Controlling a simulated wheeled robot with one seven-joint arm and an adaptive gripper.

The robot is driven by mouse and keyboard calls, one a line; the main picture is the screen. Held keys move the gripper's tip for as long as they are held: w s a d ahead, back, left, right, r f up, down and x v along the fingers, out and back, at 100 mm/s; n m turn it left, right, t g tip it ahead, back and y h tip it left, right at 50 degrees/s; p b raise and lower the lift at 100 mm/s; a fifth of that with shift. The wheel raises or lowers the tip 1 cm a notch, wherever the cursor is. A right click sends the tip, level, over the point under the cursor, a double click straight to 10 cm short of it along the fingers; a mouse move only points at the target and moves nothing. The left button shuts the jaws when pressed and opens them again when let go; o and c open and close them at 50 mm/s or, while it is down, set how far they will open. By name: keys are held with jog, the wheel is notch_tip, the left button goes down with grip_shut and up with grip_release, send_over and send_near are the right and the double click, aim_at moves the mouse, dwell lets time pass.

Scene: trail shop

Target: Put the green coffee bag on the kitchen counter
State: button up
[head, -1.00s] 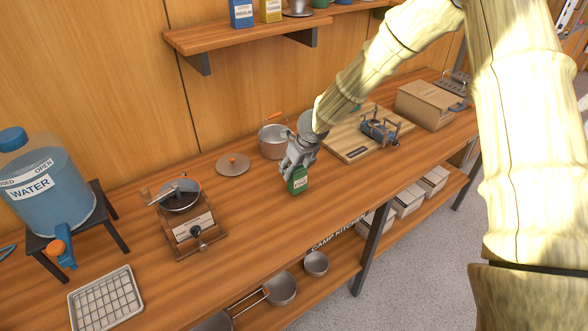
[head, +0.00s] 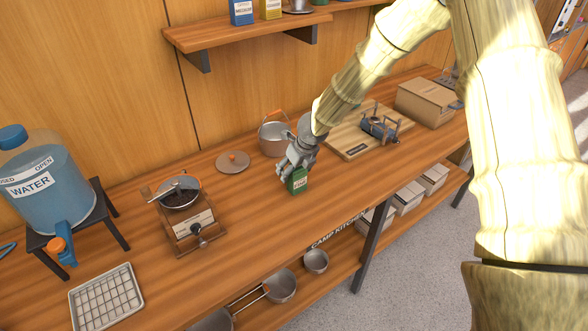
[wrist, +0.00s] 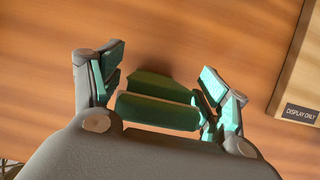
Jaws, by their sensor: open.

Task requirements:
With the pictures left out, write out exactly the lines from the line containing "State: button up" through the final line.

Completed exercise:
State: button up
[head, -1.00s] 
[head, +0.00s] 
[wrist, +0.00s] 
Jaws, by their sensor: open.

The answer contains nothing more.